--- begin Data in this exercise ---

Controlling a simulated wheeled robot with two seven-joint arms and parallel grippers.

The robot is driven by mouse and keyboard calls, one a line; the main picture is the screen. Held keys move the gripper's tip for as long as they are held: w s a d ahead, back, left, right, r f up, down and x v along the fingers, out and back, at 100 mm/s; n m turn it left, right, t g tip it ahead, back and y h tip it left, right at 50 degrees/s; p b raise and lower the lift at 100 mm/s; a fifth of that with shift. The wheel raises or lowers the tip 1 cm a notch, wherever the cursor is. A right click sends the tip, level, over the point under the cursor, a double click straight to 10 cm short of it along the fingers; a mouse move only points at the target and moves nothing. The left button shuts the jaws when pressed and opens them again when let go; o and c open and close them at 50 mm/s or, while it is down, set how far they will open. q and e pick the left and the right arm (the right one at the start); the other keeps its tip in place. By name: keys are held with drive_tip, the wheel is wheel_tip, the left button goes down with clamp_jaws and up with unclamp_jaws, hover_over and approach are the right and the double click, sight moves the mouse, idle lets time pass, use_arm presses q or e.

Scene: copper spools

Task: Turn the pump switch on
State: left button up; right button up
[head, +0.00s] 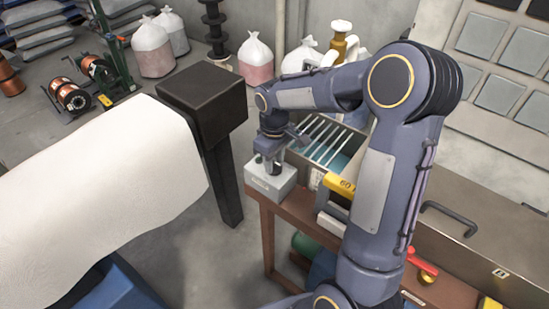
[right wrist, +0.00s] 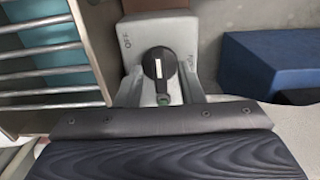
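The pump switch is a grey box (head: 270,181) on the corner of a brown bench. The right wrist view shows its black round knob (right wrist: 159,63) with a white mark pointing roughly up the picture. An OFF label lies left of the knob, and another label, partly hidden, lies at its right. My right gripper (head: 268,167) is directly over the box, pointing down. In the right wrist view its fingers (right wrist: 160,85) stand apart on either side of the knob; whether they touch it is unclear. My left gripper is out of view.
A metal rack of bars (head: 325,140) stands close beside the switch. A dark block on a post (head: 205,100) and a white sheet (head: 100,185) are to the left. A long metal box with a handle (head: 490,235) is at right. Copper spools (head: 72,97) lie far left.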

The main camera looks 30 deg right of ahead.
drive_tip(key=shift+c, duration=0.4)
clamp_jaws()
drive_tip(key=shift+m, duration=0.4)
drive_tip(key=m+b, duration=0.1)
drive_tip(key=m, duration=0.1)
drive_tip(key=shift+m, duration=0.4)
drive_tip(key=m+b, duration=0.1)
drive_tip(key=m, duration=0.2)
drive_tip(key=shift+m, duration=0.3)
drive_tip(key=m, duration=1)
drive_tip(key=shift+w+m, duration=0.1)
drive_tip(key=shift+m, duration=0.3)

--- end Data in this exercise ---
--- begin Data in this exercise ---

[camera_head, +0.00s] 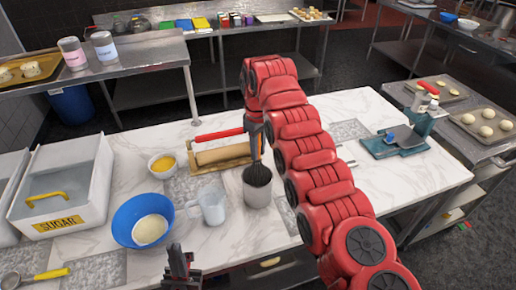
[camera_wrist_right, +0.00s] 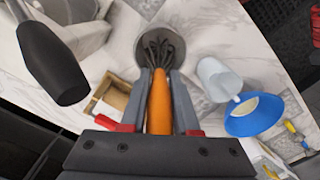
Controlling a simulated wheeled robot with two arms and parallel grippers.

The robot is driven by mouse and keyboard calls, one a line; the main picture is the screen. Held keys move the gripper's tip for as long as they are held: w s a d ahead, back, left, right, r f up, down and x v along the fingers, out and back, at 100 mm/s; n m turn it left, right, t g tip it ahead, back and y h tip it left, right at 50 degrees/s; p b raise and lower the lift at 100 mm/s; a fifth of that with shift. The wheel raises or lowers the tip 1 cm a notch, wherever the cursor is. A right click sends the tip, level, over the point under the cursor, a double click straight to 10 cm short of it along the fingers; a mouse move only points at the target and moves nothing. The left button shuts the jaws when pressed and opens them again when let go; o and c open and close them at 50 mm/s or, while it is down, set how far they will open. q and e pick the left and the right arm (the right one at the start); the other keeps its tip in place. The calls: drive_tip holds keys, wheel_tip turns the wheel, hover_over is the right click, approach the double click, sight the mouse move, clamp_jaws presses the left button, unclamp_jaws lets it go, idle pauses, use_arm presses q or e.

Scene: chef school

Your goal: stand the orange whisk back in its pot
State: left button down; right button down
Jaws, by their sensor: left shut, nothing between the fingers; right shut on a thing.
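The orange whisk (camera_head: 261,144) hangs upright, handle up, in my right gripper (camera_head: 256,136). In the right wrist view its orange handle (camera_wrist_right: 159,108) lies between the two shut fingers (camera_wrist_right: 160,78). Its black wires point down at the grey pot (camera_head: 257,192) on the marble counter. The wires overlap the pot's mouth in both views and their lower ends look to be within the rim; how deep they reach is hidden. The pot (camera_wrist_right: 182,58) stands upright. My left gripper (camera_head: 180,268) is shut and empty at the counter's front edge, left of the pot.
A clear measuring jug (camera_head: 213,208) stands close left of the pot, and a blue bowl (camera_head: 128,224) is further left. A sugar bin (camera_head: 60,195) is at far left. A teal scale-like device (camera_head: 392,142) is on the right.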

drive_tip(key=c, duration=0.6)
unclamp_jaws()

--- end Data in this exercise ---

#### Problem statement:
Make an exact copy of the lines from the one with "Task: Turn the pump switch on" through the one with "[head, +0.00s]", both ends in, and nothing else. Drop every picture.

#### Task result:
Task: Turn the pump switch on
State: left button up; right button up
[head, +0.00s] 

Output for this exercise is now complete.